[Recorded robot episodes]
+ + +

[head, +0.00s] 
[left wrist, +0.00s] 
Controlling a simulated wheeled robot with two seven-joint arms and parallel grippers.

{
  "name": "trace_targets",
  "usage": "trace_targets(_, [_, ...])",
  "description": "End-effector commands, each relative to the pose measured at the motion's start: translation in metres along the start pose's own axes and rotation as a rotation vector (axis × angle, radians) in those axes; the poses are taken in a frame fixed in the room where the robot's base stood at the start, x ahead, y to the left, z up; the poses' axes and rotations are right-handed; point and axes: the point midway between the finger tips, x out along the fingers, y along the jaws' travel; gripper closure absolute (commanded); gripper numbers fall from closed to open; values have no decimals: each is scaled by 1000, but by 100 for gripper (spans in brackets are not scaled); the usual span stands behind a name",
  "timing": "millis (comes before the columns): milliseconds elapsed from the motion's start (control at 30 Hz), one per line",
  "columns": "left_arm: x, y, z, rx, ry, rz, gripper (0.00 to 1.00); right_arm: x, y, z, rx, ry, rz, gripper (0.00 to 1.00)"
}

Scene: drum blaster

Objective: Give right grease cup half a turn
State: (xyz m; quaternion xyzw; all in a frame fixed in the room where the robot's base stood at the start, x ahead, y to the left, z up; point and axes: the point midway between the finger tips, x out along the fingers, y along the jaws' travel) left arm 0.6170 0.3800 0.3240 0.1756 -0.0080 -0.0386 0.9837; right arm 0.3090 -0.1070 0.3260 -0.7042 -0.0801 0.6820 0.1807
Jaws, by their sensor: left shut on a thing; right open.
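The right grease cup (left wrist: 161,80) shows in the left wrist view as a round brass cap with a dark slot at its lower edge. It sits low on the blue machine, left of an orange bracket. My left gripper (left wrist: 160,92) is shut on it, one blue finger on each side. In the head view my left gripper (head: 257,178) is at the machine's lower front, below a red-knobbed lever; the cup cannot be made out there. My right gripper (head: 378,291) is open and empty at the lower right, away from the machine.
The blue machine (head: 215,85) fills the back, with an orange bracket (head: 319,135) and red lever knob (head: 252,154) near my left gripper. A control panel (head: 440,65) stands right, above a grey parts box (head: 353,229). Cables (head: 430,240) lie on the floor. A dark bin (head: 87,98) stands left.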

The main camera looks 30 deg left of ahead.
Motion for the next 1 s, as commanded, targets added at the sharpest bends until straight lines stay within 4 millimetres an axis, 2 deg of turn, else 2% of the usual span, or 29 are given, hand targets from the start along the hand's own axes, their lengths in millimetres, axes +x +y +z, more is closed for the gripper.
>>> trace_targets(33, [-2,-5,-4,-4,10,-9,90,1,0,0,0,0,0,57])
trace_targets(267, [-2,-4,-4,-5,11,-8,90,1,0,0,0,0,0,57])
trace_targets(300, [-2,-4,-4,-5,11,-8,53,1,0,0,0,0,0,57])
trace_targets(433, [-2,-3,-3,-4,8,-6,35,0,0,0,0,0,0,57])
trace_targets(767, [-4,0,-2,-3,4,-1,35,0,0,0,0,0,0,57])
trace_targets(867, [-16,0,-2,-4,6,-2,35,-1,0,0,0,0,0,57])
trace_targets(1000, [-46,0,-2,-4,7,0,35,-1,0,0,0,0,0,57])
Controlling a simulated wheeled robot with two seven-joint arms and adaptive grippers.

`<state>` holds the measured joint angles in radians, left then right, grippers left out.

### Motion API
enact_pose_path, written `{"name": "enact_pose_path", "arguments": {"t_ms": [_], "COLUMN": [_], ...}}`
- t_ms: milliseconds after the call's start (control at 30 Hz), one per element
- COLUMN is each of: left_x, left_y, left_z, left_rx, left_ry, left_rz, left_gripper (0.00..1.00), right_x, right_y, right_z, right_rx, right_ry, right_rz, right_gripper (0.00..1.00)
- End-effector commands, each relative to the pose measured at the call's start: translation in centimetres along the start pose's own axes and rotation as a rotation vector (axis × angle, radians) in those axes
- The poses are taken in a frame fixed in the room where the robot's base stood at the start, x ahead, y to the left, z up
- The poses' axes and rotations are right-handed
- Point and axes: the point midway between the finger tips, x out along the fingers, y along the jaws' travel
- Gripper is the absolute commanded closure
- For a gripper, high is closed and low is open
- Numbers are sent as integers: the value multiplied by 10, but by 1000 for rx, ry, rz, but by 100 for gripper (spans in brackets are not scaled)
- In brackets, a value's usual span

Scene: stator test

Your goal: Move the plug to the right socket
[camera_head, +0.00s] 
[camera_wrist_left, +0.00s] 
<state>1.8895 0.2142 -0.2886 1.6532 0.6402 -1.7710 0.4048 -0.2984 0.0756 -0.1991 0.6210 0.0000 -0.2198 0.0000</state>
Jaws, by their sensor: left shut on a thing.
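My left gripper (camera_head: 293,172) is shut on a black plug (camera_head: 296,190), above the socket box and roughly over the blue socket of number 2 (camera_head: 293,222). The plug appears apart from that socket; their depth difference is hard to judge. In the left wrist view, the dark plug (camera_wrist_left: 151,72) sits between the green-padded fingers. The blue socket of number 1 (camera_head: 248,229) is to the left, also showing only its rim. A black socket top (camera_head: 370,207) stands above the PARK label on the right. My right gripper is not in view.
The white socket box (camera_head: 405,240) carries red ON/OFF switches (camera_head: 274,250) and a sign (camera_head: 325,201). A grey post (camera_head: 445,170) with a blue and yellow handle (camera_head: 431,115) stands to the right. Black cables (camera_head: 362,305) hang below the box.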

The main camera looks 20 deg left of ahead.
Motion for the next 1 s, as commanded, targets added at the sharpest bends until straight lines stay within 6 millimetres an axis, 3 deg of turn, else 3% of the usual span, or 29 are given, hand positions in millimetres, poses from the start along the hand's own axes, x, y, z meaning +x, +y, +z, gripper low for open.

+ + +

> Work to be completed
Transcribe each entry precisely, missing none.

> Solved exercise
[head, +0.00s] 
[left wrist, +0.00s] 
Controlling a simulated wheeled robot with two seven-joint arms and parallel grippers.

{
  "name": "trace_targets",
  "usage": "trace_targets(_, [_, ...])",
  "description": "End-effector commands, each relative to the pose measured at the motion's start: translation in metres along the start pose's own axes and rotation as a rotation vector (axis × angle, radians) in those axes; the poses are taken in a frame fixed in the room where the robot's base stood at the start, x ahead, y to the left, z up; the poses' axes and rotations are right-handed; point and axes: the point midway between the finger tips, x out along the fingers, y along the jaws' travel; gripper closure absolute (commanded); gripper numbers fall from closed to open; values have no decimals: each is scaled by 1000, but by 100 for gripper (spans in brackets are not scaled); the usual span stands behind a name",
  "timing": "millis (comes before the columns): milliseconds elapsed from the motion's start (control at 30 Hz), one per line",
  "columns": "left_arm: x, y, z, rx, ry, rz, gripper (0.00 to 1.00); right_arm: x, y, z, rx, ry, rz, gripper (0.00 to 1.00)"
}

Scene: drum blaster

Objective: Give right grease cup half a turn
State: (xyz m; quaternion xyzw; all in a frame fixed in the room where the robot's base stood at the start, x ahead, y to the left, z up; point and axes: the point midway between the finger tips, x out along the fingers, y along the jaws' travel) left arm 0.6170 0.3800 0.3240 0.1756 -0.0080 -0.0386 0.9837; right arm 0.3090 -0.1070 0.3260 -0.7042 -0.0801 0.6820 0.1807
Jaws, by their sensor: left shut on a thing; right open.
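The right grease cup (left wrist: 161,80) shows in the left wrist view as a round brass cap with a dark slot at its lower edge. It sits low on the blue machine, left of an orange bracket. My left gripper (left wrist: 160,92) is shut on it, one blue finger on each side. In the head view my left gripper (head: 257,178) is at the machine's lower front, below a red-knobbed lever; the cup cannot be made out there. My right gripper (head: 378,291) is open and empty at the lower right, away from the machine.
The blue machine (head: 215,85) fills the back, with an orange bracket (head: 319,135) and red lever knob (head: 252,154) near my left gripper. A control panel (head: 440,65) stands right, above a grey parts box (head: 353,229). Cables (head: 430,240) lie on the floor. A dark bin (head: 87,98) stands left.

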The main camera looks 30 deg left of ahead.
Motion for the next 1 s, as commanded, targets added at the sharpest bends until straight lines stay within 4 millimetres an axis, 2 deg of turn, else 2% of the usual span, or 29 are given, hand targets from the start along the hand's own axes, their lengths in millimetres, axes +x +y +z, more is closed for the gripper.
>>> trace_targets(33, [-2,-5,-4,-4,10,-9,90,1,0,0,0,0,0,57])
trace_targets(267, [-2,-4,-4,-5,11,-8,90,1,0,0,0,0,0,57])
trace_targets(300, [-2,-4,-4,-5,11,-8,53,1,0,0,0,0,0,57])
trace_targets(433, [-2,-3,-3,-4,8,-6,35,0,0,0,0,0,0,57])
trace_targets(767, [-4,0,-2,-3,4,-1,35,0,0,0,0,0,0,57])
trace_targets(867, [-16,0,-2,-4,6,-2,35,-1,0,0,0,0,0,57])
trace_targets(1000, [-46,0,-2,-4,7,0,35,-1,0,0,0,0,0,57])
Controlling a simulated wheeled robot with two seven-joint arms and adaptive grippers.

`<state>` holds the measured joint angles in radians, left then right, grippers left out.

### Motion API
enact_pose_path, written `{"name": "enact_pose_path", "arguments": {"t_ms": [_], "COLUMN": [_], ...}}`
- t_ms: milliseconds after the call's start (control at 30 Hz), one per element
- COLUMN is each of: left_x, left_y, left_z, left_rx, left_ry, left_rz, left_gripper (0.00..1.00), right_x, right_y, right_z, right_rx, right_ry, right_rz, right_gripper (0.00..1.00)
- End-effector commands, each relative to the pose measured at the call's start: translation in centimetres along the start pose's own axes and rotation as a rotation vector (axis × angle, radians) in those axes
- The poses are taken in a frame fixed in the room where the robot's base stood at the start, x ahead, y to the left, z up
- The poses' axes and rotations are right-handed
- Point and axes: the point midway between the finger tips, x out along the fingers, y along the jaws' travel
- Gripper is the absolute commanded closure
- For a gripper, high is closed and low is open
- Numbers are sent as integers: the value multiplied by 10, but by 1000 for rx, ry, rz, but by 100 for gripper (spans in brackets are not scaled)
- In brackets, a value's usual span

Scene: stator test

Your goal: Move the plug to the right socket
[camera_head, +0.00s] 
[camera_wrist_left, +0.00s] 
<state>1.8895 0.2142 -0.2886 1.6532 0.6402 -1.7710 0.4048 -0.2984 0.0756 -0.1991 0.6210 0.0000 -0.2198 0.0000</state>
Jaws, by their sensor: left shut on a thing.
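My left gripper (camera_head: 293,172) is shut on a black plug (camera_head: 296,190), above the socket box and roughly over the blue socket of number 2 (camera_head: 293,222). The plug appears apart from that socket; their depth difference is hard to judge. In the left wrist view, the dark plug (camera_wrist_left: 151,72) sits between the green-padded fingers. The blue socket of number 1 (camera_head: 248,229) is to the left, also showing only its rim. A black socket top (camera_head: 370,207) stands above the PARK label on the right. My right gripper is not in view.
The white socket box (camera_head: 405,240) carries red ON/OFF switches (camera_head: 274,250) and a sign (camera_head: 325,201). A grey post (camera_head: 445,170) with a blue and yellow handle (camera_head: 431,115) stands to the right. Black cables (camera_head: 362,305) hang below the box.

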The main camera looks 20 deg left of ahead.
Motion for the next 1 s, as commanded, targets added at the sharpest bends until straight lines stay within 6 millimetres an axis, 3 deg of turn, else 3% of the usual span, or 29 are given, hand positions in millimetres, poses from the start along the hand's own axes, x, y, z meaning +x, +y, +z, gripper low for open.

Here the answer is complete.